Saya suka akting para pemainnya meski beberapa ada
yang dipaksakan. Emily pas untuk memerankan sosok Rachel yang alkoholik, rapuh,
bodoh, dan suka menyeret-nyeret dirinya sendiri dalam masalah, Hayley yang
memerankan Megan, sosok misterius dan sensual namun memendam ingatan masa lalu
yang kelam, ada part di mana dia annoying
banget dan itu yang justru buat saya tepuk tangan. Rebecca sudah menyatu dengan
Anna, sosok yang selalu insecure, good mother, namun bodoh karena dia
menipu dirinya sendiri, dan saya paling suka dengan akting Luke ketika
memerankan suami Megan, adakalanya dia rapuh karena mengetahui Megan hilang,
adakalanya dia jadi overprotective,
adakalanya dia jahat, dan adakalanya dia jadi sosok yang bodoh. Jangan lupakan
untuk sosok Tom (Justin Theroux –mantan suami Rachel dan sekarang suami Anna–)
yang menjadi kunci film ini dan bagaimana kerennya dia ketika annoying, palsu, dan bad banget.
From impawards.com
Menonton film ini seprti dipaksa untuk duduk di sebuah
kereta yang kita tidak tahu arah dan tujuannya kemana.
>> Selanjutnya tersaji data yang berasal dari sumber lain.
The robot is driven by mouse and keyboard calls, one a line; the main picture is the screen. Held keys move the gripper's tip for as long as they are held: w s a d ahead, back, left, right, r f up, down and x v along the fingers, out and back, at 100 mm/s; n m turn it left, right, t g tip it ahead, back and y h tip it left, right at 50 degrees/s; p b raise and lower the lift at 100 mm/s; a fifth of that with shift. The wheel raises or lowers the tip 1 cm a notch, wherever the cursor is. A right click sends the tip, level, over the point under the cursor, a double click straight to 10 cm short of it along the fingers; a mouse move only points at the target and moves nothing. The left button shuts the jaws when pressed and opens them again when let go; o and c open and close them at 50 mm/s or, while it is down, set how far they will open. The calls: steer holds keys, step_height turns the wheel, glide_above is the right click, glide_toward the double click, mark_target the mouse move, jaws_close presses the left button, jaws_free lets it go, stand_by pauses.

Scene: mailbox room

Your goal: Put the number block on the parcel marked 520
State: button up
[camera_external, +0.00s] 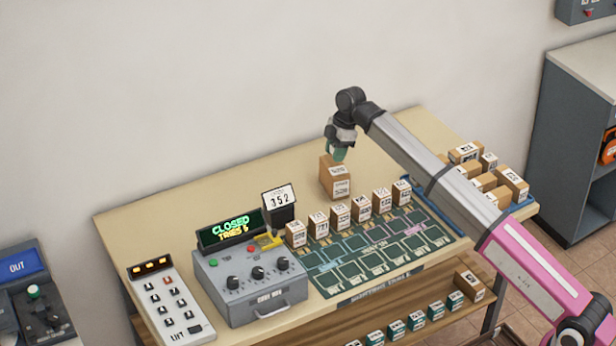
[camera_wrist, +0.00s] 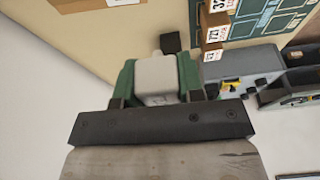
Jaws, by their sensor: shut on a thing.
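My gripper (camera_external: 338,148) is just above or behind a larger brown parcel (camera_external: 335,182) on the table. In the wrist view it is shut on a small pale block (camera_wrist: 157,76) with green at both sides, which I take as the number block. Its number is not visible. The larger parcel's label is too small to read. A row of small labelled parcels (camera_external: 339,215) stands along the back of a green board (camera_external: 375,255). I cannot tell which parcel is marked 520.
A keypad (camera_external: 170,303) is further left. More parcels fill a blue tray (camera_external: 522,204) at right. Several green blocks (camera_external: 396,329) stand on the lower shelf.

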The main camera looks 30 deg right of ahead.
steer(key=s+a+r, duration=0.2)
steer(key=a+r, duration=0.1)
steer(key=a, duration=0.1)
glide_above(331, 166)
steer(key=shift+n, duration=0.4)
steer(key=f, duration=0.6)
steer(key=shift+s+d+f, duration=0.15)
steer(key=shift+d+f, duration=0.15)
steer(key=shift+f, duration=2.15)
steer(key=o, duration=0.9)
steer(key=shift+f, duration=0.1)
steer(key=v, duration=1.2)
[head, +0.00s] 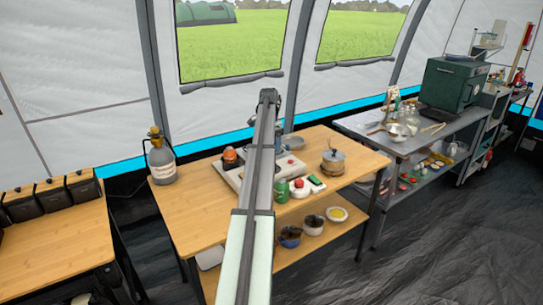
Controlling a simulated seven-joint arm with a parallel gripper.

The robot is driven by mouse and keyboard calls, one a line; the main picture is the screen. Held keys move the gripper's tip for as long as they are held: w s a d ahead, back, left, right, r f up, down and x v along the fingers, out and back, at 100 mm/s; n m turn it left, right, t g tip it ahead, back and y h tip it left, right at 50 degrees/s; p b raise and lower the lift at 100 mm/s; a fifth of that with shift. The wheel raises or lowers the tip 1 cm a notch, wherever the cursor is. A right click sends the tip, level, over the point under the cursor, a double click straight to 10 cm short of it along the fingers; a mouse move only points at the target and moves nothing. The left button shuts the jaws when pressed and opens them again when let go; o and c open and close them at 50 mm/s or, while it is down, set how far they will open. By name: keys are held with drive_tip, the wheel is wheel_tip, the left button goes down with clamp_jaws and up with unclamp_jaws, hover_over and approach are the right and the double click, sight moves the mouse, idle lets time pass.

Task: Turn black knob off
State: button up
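The camp stove (229,175) sits on the wooden table, largely covered by my arm, which runs up the middle of the head view. A red-orange item (230,157) stands at the stove's left side, and part of a grey pan (293,142) shows behind its right side. I cannot make out the black knob; it is hidden by my arm or too small to tell. My gripper cannot be made out; the far end of my arm rises above the stove.
A gas bottle (161,163) stands at the wooden table's (185,205) left. A lidded pot (333,161) and a green mug (282,191) stand right of the stove. Bowls (313,224) sit on the lower shelf. A metal table (360,127) stands at the right; dark floor lies in front.

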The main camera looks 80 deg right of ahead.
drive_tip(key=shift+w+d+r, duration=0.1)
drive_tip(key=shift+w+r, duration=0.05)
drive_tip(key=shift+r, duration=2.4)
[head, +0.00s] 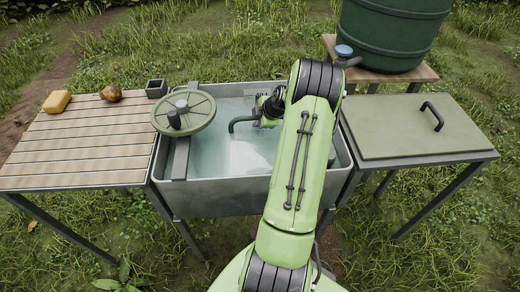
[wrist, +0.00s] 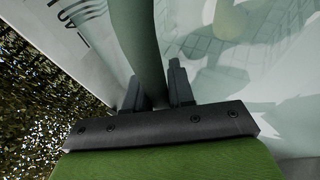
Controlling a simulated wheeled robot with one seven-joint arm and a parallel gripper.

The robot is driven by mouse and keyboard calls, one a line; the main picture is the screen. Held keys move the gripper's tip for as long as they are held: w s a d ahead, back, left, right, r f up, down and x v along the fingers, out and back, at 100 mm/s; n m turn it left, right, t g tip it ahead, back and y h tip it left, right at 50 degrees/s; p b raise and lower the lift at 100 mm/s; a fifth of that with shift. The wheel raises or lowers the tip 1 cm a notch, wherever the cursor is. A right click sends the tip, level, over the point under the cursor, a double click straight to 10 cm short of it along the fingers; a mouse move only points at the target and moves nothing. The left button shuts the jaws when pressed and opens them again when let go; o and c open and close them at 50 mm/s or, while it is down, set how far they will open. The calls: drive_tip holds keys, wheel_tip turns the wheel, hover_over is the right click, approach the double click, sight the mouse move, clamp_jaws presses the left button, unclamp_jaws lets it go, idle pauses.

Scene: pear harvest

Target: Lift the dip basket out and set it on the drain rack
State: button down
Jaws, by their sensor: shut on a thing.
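The dip basket's dark green curved handle (head: 238,123) stands above the water in the metal tank, and my gripper (head: 266,110) is at its upper right part. In the wrist view the handle (wrist: 142,40) passes between the two fingers of my gripper (wrist: 155,85), which are shut on it. A pale mesh, apparently the basket body (wrist: 215,48), shows blurred under the water with rounded shapes. In the head view my arm and the water hide most of it. The drain rack appears to be the slatted wooden top (head: 85,143) left of the tank.
A round green spoked disc (head: 196,117) sits at the tank's left side, over a grey bar. The slats' middle and front are clear. A handled green lid (head: 400,130) lies right.

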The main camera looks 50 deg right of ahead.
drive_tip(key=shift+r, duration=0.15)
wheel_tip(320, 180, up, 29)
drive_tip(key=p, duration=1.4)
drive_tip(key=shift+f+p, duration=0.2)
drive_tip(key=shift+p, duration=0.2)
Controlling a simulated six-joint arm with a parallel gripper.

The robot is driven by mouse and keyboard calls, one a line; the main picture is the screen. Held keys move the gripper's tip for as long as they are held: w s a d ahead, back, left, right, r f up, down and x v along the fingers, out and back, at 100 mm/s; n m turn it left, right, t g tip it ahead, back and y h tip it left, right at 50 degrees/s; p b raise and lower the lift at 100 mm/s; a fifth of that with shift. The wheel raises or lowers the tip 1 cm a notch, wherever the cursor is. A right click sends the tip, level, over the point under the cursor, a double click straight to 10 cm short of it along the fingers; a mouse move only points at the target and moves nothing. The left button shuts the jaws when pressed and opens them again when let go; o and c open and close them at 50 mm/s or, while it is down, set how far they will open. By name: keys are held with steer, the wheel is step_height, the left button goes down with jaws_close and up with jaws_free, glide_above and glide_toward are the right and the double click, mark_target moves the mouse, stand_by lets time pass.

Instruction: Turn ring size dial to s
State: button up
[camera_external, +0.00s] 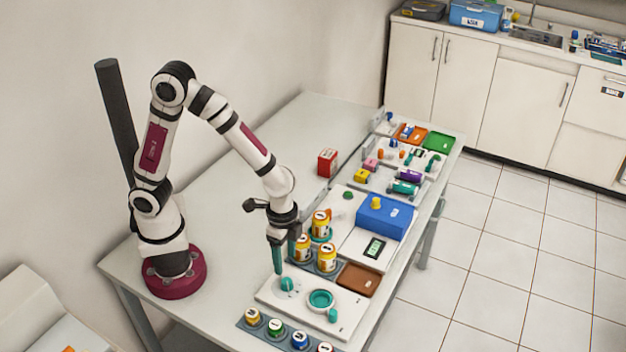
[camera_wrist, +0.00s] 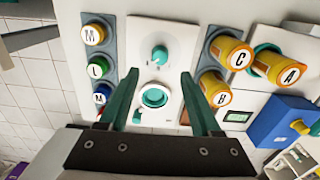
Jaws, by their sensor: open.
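The ring size dial (camera_external: 288,285) is a small teal knob on a white panel (camera_external: 268,293). In the wrist view the dial (camera_wrist: 159,54) lies beyond the fingertips, near the middle between them sideways. Its setting marks are too small to read. A teal ring (camera_external: 320,299) sits on the same panel; it also shows in the wrist view (camera_wrist: 154,97), nearer to my gripper than the dial. My gripper (camera_external: 285,264) points down close to the dial, with teal fingers apart and nothing between them. In the wrist view my gripper (camera_wrist: 161,73) is open; I see no contact with the dial.
Yellow jars (camera_external: 326,258) stand in a grey holder close behind the panel. A row of jars with coloured caps (camera_external: 275,326) stands in front. A small teal knob (camera_external: 332,315) is beside the ring. A brown tray (camera_external: 359,279) and a blue box (camera_external: 384,216) lie farther back.

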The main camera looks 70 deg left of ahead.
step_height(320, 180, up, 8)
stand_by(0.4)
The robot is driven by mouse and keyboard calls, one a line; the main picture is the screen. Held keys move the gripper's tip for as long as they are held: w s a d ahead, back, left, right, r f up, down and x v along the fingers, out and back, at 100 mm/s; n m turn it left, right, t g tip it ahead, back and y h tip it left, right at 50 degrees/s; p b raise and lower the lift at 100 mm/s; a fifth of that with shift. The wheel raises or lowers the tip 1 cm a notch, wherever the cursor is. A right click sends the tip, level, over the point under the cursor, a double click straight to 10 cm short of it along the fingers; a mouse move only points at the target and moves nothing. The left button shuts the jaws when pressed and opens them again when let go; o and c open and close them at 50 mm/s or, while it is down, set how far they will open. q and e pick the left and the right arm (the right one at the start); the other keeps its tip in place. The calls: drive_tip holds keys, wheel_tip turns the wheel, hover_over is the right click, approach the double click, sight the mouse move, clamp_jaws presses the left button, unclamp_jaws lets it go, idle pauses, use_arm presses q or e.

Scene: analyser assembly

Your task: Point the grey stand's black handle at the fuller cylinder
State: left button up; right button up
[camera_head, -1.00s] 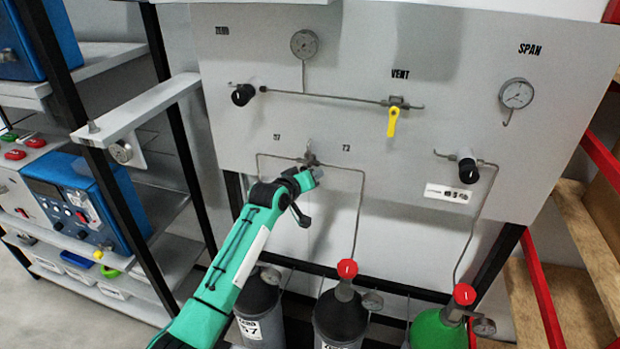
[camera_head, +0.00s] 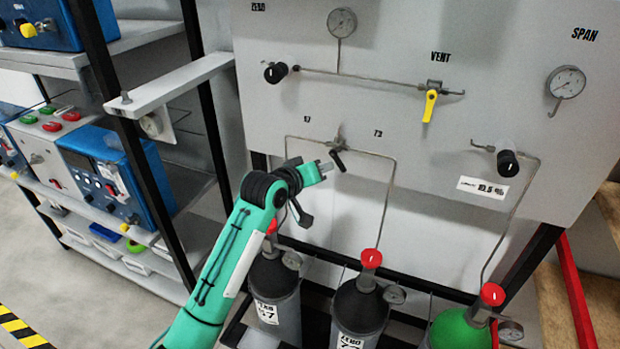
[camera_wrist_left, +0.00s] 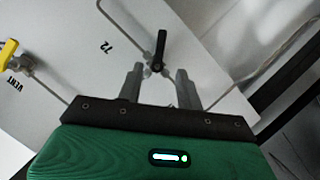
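The black handle (camera_head: 339,159) sits on a small valve on the upright grey panel (camera_head: 410,205), between two pipe branches, and points down and slightly right. In the left wrist view the handle (camera_wrist_left: 160,47) shows beyond the fingertips, in line with the gap between them. My left gripper (camera_head: 326,168) is just left of the handle in the head view. Its two fingers (camera_wrist_left: 160,80) are apart with nothing between them. Two grey cylinders with black shoulders stand below, the left (camera_head: 277,290) and the middle (camera_head: 358,310). Their gauges (camera_head: 291,261) and (camera_head: 395,294) are too small to read. My right gripper is out of view.
A yellow vent handle (camera_head: 430,105) and black knobs (camera_head: 276,73) and (camera_head: 507,163) stick out from the panel. A green cylinder (camera_head: 458,331) stands at the lower right. A shelf rack (camera_head: 170,92) with blue instruments is at the left.

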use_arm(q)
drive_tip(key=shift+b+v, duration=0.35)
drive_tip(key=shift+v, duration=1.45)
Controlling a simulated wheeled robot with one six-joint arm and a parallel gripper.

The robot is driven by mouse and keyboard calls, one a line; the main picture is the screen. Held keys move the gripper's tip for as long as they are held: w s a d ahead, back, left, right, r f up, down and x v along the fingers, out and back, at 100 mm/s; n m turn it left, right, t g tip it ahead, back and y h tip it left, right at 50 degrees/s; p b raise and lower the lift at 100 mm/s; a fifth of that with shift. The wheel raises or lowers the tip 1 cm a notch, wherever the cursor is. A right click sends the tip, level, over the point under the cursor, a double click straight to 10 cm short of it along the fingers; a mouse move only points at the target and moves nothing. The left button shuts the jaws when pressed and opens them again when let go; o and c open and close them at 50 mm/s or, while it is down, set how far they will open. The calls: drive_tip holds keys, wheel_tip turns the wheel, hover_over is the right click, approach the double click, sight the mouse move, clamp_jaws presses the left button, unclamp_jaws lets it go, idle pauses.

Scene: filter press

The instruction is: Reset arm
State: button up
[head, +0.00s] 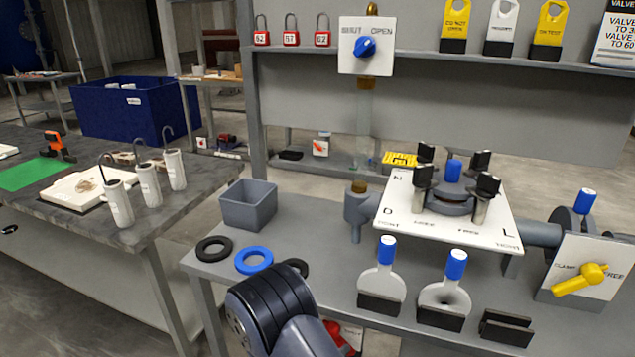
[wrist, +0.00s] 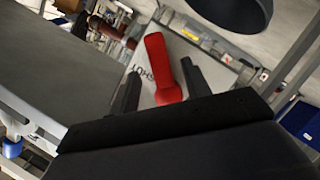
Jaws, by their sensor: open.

Potongan demi potongan cerita
tidak disampaikan dengan baik. Justru seperti mendengar drama radio yang
melelahkan, dan penonton tidak diajak untuk bersama-sama tegang dan berpikir apa
yang sebenarnya terjadi pada Megan di film ini. Bahkan pada bagian belum ending pun, rasanya sudah tertebak apa
yang terjadi dengan Megan dan siapa yang terlibat. Sebagai penonton saya kurang
terhibur, saya dipaksa untuk memahami pesan yang disampaikan pembuat film ini
dan mecoba memahami kegalauan ketiga tokoh wanita yang ada di film ini. Saya
menguap berkali-kali, tetapi saya masih memaksakan diri saya untuk menontonnya
sampai akhir. Ahh lagi-lagi ini gara-gara Gone
Girl yang membuat saya kepincut dengan genre thriller. Meskipun saya belum
membaca novel TGOTT, saya berharap novelnya lebih baik ketimbang filmnya,
mungkin di dalam novel intensitas ketegangan lebih terasa. Maybe.